**Aim**
Write out the listing below in full and exactly, leaving out every picture.

**Information shown**
<<<<

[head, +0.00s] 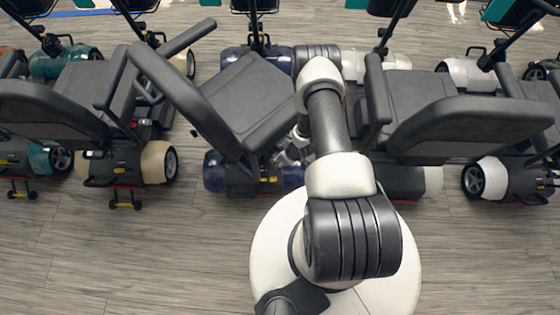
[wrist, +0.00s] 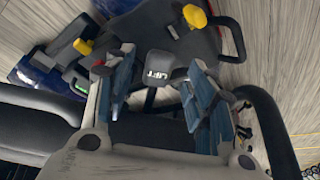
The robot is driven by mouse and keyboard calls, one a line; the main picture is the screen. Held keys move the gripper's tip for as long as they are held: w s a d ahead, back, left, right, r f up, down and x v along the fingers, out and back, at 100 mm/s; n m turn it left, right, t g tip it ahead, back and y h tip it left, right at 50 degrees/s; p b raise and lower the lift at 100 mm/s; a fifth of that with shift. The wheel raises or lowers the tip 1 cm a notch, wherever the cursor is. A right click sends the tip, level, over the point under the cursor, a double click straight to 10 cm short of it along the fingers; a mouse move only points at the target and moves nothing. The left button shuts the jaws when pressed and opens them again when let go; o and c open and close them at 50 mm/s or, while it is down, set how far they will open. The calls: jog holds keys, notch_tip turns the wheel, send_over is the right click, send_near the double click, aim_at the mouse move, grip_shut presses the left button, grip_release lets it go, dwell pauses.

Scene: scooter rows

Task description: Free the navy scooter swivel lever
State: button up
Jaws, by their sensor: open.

>>>>

**Exercise result**
[head, +0.00s] 
[wrist, +0.00s] 
The robot is driven by mouse and keyboard calls, one a line; the main picture is the screen. Held keys move the gripper's tip for as long as they are held: w s a d ahead, back, left, right, r f up, down and x v along the fingers, out and back, at 100 mm/s; n m turn it left, right, t g tip it ahead, back and y h tip it left, right at 50 degrees/s; p b raise and lower the lift at 100 mm/s; a fifth of that with shift. The wheel raises or lowers the tip 1 cm a notch, wherever the cursor is. A right click sends the tip, level, over the point under the cursor, a double click straight to 10 cm short of it along the fingers; a mouse move only points at the target and moves nothing. The left button shuts the jaws when pressed and opens them again when let go; o and c open and close them at 50 mm/s or, while it is down, set how far they will open. The calls: jog holds keys, notch_tip turns the wheel, send_over is the right click, send_near the double click, aim_at the mouse move, grip_shut presses the left button, grip_release lets it go, dwell pauses.

Scene: scooter rows

Task description: Free the navy scooter swivel lever
State: button up
Jaws, by their sensor: open.

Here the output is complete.